I would not reach the issue of statutory construction because in my judgment, under the circumstances of this case, the exercise of long-arm jurisdiction would not satisfy the requirements of due process.

Before foreign defendants may become subject to the in personam jurisdiction of a forum state, it is essential that the defendants engage in a course of conduct by which they "purposefully avail" themselves of the "privilege of conducting activities within the forum state, thus envoking the benefits and protections of its laws." Hanson v Denckla, 357 US 235, 253; 78 S Ct 1228; 2 L Ed 2d 1283 (1958). "Purposeful availment" requires "a deliberate undertaking to do or cause an act or thing to be done in Michigan or conduct which can be properly regarded as a prime generating cause of *150 the effects resulting in Michigan, something more than a passive availment of Michigan opportunities." Khalaf v Bankers & Shippers Ins Co, supra at 153-154.
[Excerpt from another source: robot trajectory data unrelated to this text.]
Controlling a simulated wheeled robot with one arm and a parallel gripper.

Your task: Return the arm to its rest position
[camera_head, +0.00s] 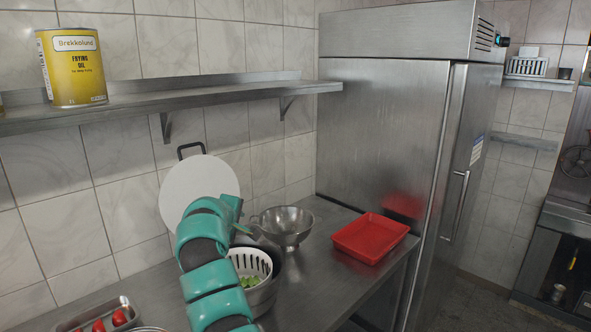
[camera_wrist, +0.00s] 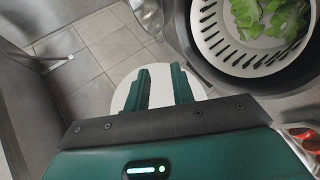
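My teal arm (camera_head: 215,277) rises from the bottom of the head view over the steel counter (camera_head: 318,293). My gripper (camera_wrist: 160,72) shows in the wrist view with its two dark green fingers apart and nothing visible between them except the white round board behind. The board (camera_head: 187,187) leans against the tiled wall, left of and behind the arm.
A white strainer (camera_head: 240,258) with green leaves sits in a dark pot right of the arm. A steel colander (camera_head: 285,226), a red tray (camera_head: 370,238) and a tray of tomatoes (camera_head: 127,310) are on the counter. A shelf (camera_head: 200,95) with an oil can (camera_head: 73,68) runs above.

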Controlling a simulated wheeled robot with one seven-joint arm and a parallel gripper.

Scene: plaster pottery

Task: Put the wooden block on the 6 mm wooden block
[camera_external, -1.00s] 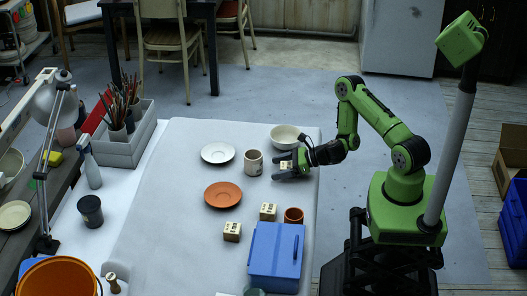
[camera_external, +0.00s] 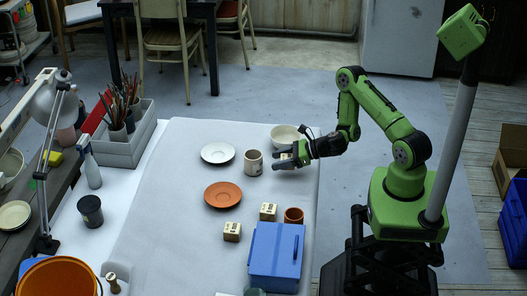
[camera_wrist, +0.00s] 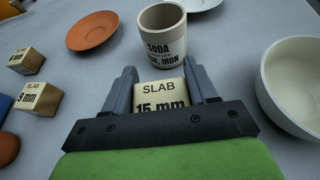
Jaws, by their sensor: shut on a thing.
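My gripper (camera_external: 281,162) is shut on a pale wooden block (camera_wrist: 159,90) marked "SLAB 15 mm", which sits between the fingers in the wrist view (camera_wrist: 161,74). In the external view the held block (camera_external: 286,156) is partly hidden by the fingers. Two other wooden blocks stand on the table. The nearer one (camera_external: 268,211) reads "SLAB 9 mm" in the wrist view (camera_wrist: 37,97). The farther one (camera_external: 232,231) also shows in the wrist view (camera_wrist: 25,61); its number is too small to read surely, perhaps 6 mm. Both tops look bare.
A labelled cup (camera_wrist: 163,38) stands just ahead of the fingers, and a white bowl (camera_wrist: 300,85) to their right. An orange plate (camera_external: 222,195), a white plate (camera_external: 217,152), a terracotta cup (camera_external: 293,215) and a blue box (camera_external: 275,260) stand around.

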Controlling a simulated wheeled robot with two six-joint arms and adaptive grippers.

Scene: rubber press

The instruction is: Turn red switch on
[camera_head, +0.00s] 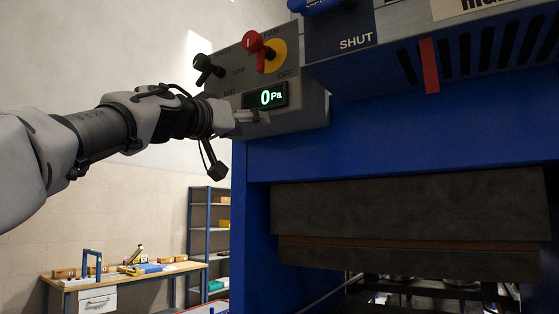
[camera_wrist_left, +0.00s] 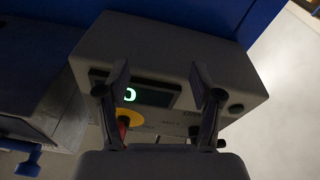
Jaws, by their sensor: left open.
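The red switch (camera_head: 257,50) sits on a yellow round plate (camera_head: 278,54) at the upper part of the grey control box (camera_head: 311,106) in the head view. In the left wrist view the red switch (camera_wrist_left: 123,126) shows partly behind a finger, beside the yellow plate (camera_wrist_left: 130,117). My left gripper (camera_head: 250,116) is in front of the lower part of the box, below the switch and near the pressure display (camera_head: 266,96), which reads 0 Pa. In the left wrist view its two fingers (camera_wrist_left: 162,92) are apart with nothing between them. My right gripper is out of view.
A black knob (camera_head: 207,68) is on the box left of the red switch. The blue press (camera_head: 400,150) fills the right side, with a "SHUT" panel (camera_head: 345,35) beside the box. A workbench (camera_head: 125,276) and a shelf (camera_head: 208,235) stand far behind.

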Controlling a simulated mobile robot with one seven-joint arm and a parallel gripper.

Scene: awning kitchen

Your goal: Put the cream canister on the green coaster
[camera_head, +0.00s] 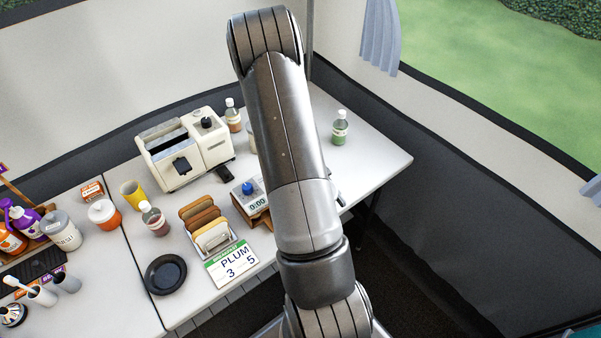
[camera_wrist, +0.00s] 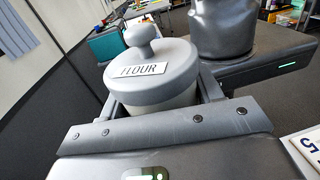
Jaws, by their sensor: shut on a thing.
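In the wrist view, the canister (camera_wrist: 150,88) has a grey lid with a round knob and a FLOUR label; a strip of its pale cream body shows below the lid. My gripper (camera_wrist: 158,103) is shut on it, one finger on each side. The canister's base is hidden behind the gripper. In the head view my arm covers the canister and nearly all of the gripper. I see no green coaster in either view; part of the table behind my arm is hidden.
The white table (camera_head: 375,165) is bare at its right end, except a green-filled bottle (camera_head: 340,130).
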In this case, the defendant was a Massachusetts corporation having its only place of business in New Bedford, Massachusetts. It had no offices, employees, distributors, or agents conducting business in the State of Michigan. It made no sales or business calls in the State of Michigan. Plaintiff neither alleged nor submitted evidence that the defendant ever advertised in the State of Michigan or solicited business in the State of Michigan. The defendant merely filled orders for customers in other states when contacted by those customers by mail or phone.

Although there may have been four or five sales made in Michigan over a two-year period, I am not persuaded that that fact, nor anything else in this record, mandates the conclusion that the defendant "purposefully availed" itself of the privilege of conducting business in this state. The exercise of long-arm jurisdiction over this defendant would, in my judgment, be inconsistent with the Due Process Clause of the United States Constitution.

I would affirm.

NOTES

[*] Former Court of Appeals judge, sitting on the Court of Appeals by assignment.